All you need to know about posted workers in the EU and how the Parliament wants to stop unfair competition and protect workers.
The issue of posted workers has always proved a controversial one as it can be tricky finding the right balance between protecting workers and employment and boosting competition between companies.
The EU is reforming the rules on the posting of workers. The aim is to ensure better protection for posted workers and a level playing field between companies that are local and those that are posting workers.
On 29 May 2018, MEPs approved the new rules, ensuring people will receive equal pay for doing the same work in the same area.
What posted workers are
Companies can provide services in other EU countries without having to establish themselves there by sending out employees to carry out the tasks required. This sending out is known as posting.
Posted workers are still legally employed in the EU country their company is based in and are not subject to the labour market rules of the country where they are temporarily working. This also means they continue to be covered by social security of their country of origin.
Postings can also be used to fill skill shortages, especially when highly-qualified personnel is needed. It is a common practice in certain economic sectors. Industry accounts for 69.1% (including construction with 45%), services for 29.4% and agriculture and fishing for 1.5%.
However, posted workers are only based in another EU country temporarily, so they are different from workers who move abroad to work there on a long-term or permanent basis. Unlike posted workers, they are subject to the same rights and obligations as other people working in that country and also covered by its social security.
The need for a reform
Current EU rules governing posted workers date back to 1996 and set minimum conditions for them, such as minimum pay rates, maximum working periods, minimum paid annual holidays and how they should be hired.

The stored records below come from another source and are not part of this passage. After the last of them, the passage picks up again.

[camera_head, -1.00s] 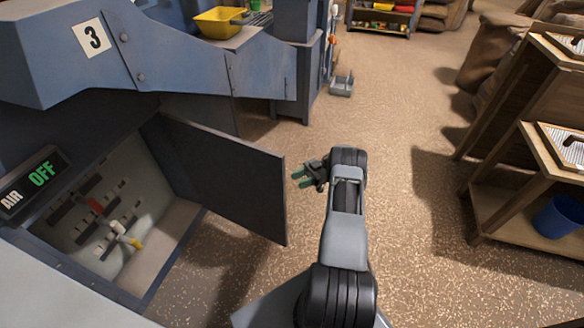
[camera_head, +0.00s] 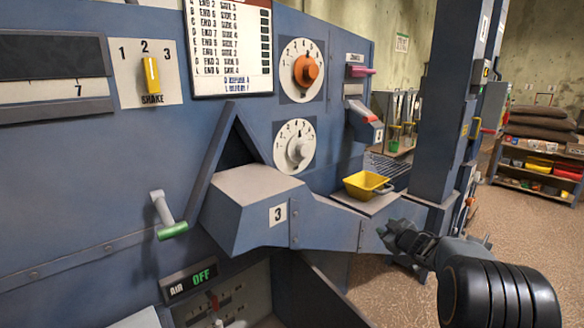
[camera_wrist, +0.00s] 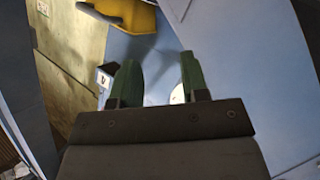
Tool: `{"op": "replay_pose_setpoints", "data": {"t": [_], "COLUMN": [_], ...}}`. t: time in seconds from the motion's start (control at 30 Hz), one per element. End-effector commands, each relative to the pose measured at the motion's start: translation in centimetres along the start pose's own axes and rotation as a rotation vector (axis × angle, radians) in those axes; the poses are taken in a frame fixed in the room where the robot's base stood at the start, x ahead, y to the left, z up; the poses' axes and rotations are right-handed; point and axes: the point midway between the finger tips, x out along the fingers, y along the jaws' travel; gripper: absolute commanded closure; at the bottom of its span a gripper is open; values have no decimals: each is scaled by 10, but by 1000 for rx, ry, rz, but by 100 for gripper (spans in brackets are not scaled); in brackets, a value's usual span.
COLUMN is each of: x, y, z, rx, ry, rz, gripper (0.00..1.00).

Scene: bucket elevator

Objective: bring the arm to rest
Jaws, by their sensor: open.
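My gripper (camera_head: 392,234) is at the lower right of the head view, in front of the blue machine and below the yellow scoop. My dark arm links run from it to the bottom right corner. In the wrist view my gripper (camera_wrist: 158,82) shows two green fingers spread apart with nothing between them. The fingers appear clear of the blue panels behind them, though the exact distance cannot be told.
The blue machine (camera_head: 110,150) fills the left, with a chute marked 3 (camera_head: 250,205) jutting out. A yellow scoop (camera_head: 366,184) sits on its ledge. A blue post (camera_head: 440,100) stands behind my gripper. The open cabinet door (camera_head: 318,295) is below. Floor (camera_head: 510,245) at right is clear.

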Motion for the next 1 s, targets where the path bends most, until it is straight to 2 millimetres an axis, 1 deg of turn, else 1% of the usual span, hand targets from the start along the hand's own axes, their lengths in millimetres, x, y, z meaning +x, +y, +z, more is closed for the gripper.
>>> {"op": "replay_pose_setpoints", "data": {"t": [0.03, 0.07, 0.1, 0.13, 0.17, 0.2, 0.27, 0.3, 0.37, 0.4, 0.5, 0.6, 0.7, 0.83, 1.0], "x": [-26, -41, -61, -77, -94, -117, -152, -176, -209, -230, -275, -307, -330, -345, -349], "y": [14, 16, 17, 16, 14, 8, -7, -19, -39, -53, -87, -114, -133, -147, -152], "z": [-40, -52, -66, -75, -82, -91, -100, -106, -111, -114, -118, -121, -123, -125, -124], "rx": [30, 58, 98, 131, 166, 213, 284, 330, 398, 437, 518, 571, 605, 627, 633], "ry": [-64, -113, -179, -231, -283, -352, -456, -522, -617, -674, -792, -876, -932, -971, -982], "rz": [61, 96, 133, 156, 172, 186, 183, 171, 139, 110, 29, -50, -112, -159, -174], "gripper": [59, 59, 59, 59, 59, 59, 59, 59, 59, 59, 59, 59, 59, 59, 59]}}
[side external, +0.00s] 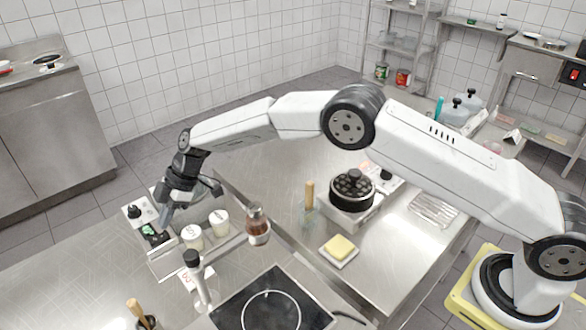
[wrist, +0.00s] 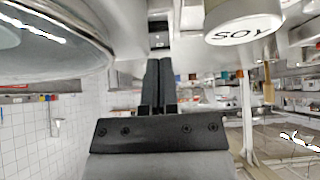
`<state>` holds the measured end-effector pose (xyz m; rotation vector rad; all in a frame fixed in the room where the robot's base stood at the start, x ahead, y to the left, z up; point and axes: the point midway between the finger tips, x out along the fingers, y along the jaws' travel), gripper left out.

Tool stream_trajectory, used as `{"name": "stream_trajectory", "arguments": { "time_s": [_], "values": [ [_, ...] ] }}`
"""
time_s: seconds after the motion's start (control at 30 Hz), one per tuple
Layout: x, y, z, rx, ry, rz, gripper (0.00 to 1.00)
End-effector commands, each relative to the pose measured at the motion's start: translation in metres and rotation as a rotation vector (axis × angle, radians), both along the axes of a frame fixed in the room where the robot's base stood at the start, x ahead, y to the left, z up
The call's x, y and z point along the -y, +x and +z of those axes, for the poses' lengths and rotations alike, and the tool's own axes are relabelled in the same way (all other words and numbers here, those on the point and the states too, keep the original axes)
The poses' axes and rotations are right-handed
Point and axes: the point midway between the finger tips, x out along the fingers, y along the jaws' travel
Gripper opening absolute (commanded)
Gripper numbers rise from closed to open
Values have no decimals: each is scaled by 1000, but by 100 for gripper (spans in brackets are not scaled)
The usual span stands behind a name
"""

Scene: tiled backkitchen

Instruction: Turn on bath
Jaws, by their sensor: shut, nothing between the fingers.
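A steel unit with a white control panel (side external: 139,213), probably the bath, stands at the left of the work counter. The panel carries a black knob (side external: 133,211). A small black switch with a green part (side external: 152,233) sits on the near side of the unit. My gripper (side external: 165,220) points down close beside this switch, fingers together and empty. I cannot tell whether it touches the switch. The shut fingers also show in the wrist view (wrist: 158,68), where the switch is not visible. The unit's inside is partly hidden by my wrist.
White labelled jars (side external: 192,237) and a brown-filled jar (side external: 258,226) stand just right of my gripper; a SOY label (wrist: 243,33) shows in the wrist view. A black-topped bottle (side external: 197,278) and a hob (side external: 270,308) are nearer. A black pot (side external: 352,190) stands further right.

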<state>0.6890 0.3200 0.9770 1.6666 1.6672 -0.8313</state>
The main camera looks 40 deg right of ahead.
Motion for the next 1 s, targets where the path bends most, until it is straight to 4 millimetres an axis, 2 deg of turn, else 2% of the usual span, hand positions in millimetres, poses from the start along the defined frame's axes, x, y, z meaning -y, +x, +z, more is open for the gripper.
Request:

Over the past 20 years the EU’s economy and labour market has evolved significantly, which makes a revision of the legislation necessary. Companies can decide to take advantage of the difference in labour costs between EU countries, which can lead to unfair competition.
As employers are not obliged to pay posted workers more than the minimum wage set by the host country, they usually earn less than local workers for the same job. According to the Commission, posted workers can earn up to 50% less in some cases.
Loopholes in the current legislation have led as well to an increase of fraudulent practices such as companies that exist on paper only or fake subcontracting, that involve the exploitation of posted workers.
The main points of the reform
Under the proposed new rules posted workers are subject to the rules on remuneration in the country they have been set to. This could either be set by law or by certain collective agreements. Employers would have to pay for travel, food and acommodation instead of deducting these costs from workers' salaries.
The maximum posting period would be capped at 12 months, with a possible extension of six months. After that working conditions will be subject to the labour rules of the country they are working in. Cooperation between EU countries to tackle fraud would also be boosted.
In addition temporary work agencies would have to guarantee posted workers the same conditions that apply to other temporary workers hired in the country they have been sent to.
These new rules would also apply to the transport sector once specific legislation regarding it has entered into force.
Posting in numbers
Between 2010 and 2016 the number of posted workers in the EU increased by 69% to 2.3 million. However, posted workers still only represent 0.4% of the EU’s total workforce.
Most posted workers (82.3%) get sent to EU countries in Western Europe, with Germany, France and Belgium receiving about 50% of all posted workers. The countries that send out the most posted workers are Poland, Germany and Slovenia. Workers are usually posted in neighbouring countries.
Once the directive enters into force, EU countries will have two years to transpose the rules into national law.